Pour lui c’est une blague, une indignité, que d’imposer une somme pour les crimes commis lors de la colonisation. Entre les deux, les points de vue divergent. Claudia est pour la restitution matérielle et immédiate alors que Kay est pour une restitution «mentale», celle qui consiste à ce que les allemands acceptent juste qu’ils ont commis des crimes. 

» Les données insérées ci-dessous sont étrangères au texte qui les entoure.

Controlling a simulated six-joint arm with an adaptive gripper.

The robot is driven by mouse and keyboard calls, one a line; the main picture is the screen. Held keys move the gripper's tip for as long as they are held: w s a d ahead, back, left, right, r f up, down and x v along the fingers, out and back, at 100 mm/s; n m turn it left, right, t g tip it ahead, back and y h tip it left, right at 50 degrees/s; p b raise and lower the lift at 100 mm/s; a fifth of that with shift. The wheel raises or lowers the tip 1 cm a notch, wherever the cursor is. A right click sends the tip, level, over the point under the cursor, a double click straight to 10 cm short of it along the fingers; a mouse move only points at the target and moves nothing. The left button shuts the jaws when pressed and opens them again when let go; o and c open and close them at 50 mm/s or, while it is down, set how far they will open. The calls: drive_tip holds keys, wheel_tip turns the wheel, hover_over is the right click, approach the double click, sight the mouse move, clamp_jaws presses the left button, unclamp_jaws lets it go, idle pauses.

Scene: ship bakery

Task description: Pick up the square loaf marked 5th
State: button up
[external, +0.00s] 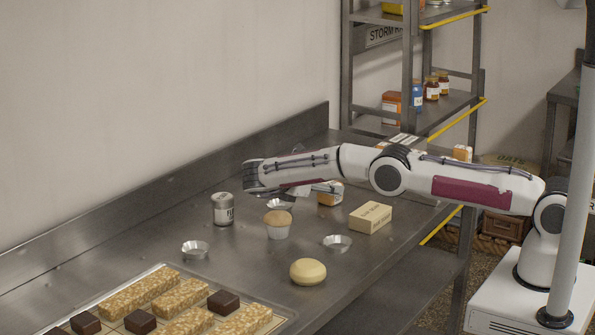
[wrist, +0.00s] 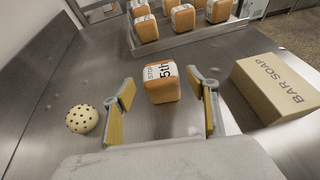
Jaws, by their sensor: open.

  • L’argent ne suffit pas et d’ailleurs sur base de quoi ont-ils fixé ce montant hein? la sueur, le sang, la fatigue,…ont-ils pensé à tout ça?  
  • il est surtout question de les conscientiser sur ce qui s’est passé aussi que leur jeunesse comprenne et voie que l’Occident n’est pas maître de justice comme ils le prétendent. 
  • La restitution devrait être avant tout mentale. 
  • Mental oui matérielle aussi. Ce processus de vouloir faire des choses en étapes retardent l’exécution de notre émancipation. 
  •  Le problème est là, tu ne penses pas qu’on devrait tout d’abord leur demander de reconnaître leurs tort ?de demander pardon et ensuite payé des indemnités?
  • Des excuses oui mais il nous faut toujours une réparation/restitution pour les biens pillés et cela peut prendre plusieurs formes dont l’argent. 

Et le changement complet de décor Claudia en tenue de reine, tout blanc vêtue, trônant sur le sommet d’un siège fait de sacs gonflés de sable, et ce petit chant qu’elle entonne critiquant les colonisations et les dérives sociales qu’elle a engendré résonne dans le public, comme un cri de révolte, Et les spectateurs qui deviennent comme des fous en dansant, en sursautant…et les scènes qui s’enchaînent avec les comédiens qui s’entremêlent avec le public, les langues qui s’entremêlent, le kirundi, le français…

Finalement, Merge a une grande histoire à raconter : l’héritage de la colonisation en général, la colonisation allemande en particulier. C’est juste qu’il faut être intelligent et attentif pour l’appréhender, surtout avec ce changement perpétuel de décor, ces histoires développées en fragments, ces interactions improvisées avec le public… La dernière scène qui est celle où sur une toile est projetée les différentes réactions du public enregistré tout au long de la pièce semble être une façon de nous narguer de la part des comédiens en nous disant plein dans la face on-vous-montre-comment-vous-aviez-été-touchés-par-la-pièce-au-point-que-vous-en-étiez-devenus-comme-des-fous-dans-un-asile.

Coup de chapeau pour les comédiens ; Claudia, Alain Kay et surtout pour l’acteur et metteur en scène Josué Mugisha et toute l’équipe de scénographie, MERGE est un chef d’œuvre sur tous les plans. Une de ces pièces où la mise en scène dame le pion au texte, qui lui-même, disons-le n’était qu’un pur délice.